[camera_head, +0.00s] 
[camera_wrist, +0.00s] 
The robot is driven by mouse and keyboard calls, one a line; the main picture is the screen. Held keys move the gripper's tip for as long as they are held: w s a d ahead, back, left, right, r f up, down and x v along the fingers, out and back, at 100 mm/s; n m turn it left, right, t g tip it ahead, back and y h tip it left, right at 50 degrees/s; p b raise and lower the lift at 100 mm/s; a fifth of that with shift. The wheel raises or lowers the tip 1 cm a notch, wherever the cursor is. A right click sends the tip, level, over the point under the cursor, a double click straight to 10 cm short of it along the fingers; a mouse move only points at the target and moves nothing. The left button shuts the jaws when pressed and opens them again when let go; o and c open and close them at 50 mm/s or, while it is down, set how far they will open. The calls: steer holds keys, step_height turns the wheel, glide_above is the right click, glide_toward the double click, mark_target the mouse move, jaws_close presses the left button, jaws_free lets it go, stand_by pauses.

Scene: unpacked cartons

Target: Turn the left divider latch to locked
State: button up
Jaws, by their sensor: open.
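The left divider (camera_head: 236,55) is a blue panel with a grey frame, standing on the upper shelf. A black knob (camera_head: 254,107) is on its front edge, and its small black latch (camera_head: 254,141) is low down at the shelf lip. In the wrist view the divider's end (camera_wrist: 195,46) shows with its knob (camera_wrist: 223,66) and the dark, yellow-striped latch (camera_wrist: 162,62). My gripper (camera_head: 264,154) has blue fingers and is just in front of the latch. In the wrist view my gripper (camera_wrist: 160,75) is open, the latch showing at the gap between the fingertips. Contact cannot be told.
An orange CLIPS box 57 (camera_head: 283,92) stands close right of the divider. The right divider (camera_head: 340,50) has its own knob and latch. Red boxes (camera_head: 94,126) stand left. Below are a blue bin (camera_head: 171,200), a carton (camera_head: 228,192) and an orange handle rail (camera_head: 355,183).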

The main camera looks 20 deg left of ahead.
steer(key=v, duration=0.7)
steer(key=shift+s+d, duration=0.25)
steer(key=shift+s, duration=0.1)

■ ■ ■ ■ ■

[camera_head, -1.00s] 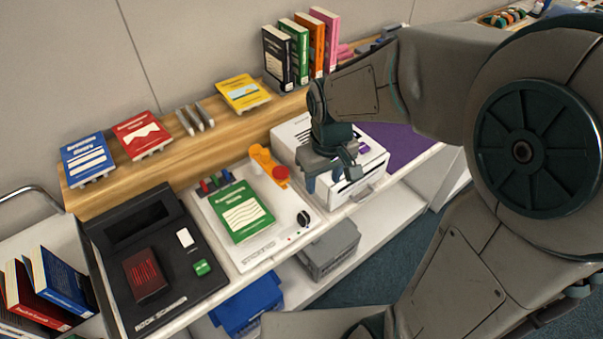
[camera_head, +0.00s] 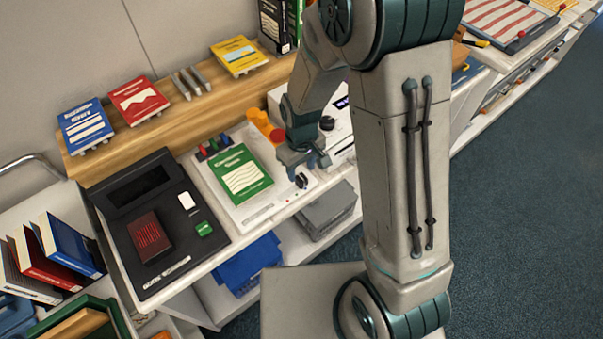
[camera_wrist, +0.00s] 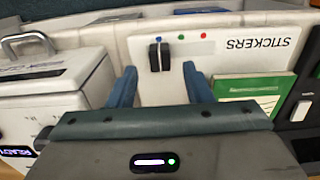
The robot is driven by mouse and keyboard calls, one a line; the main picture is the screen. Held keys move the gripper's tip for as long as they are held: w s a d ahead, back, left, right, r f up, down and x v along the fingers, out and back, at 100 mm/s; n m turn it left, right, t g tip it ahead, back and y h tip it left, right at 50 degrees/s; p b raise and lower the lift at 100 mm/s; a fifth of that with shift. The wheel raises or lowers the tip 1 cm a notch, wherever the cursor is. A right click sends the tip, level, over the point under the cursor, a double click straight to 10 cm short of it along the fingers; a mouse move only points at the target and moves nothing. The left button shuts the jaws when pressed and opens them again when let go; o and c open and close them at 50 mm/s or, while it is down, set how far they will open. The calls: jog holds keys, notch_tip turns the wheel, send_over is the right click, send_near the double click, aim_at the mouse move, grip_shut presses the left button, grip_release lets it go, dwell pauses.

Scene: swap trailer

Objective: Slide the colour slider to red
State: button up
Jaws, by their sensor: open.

■ ■ ■ ■ ■

§ Goal:
Identify each line in the entries with the word "Scene" and copy it.

§ Task output:
Scene: unpacked cartons
Scene: swap trailer

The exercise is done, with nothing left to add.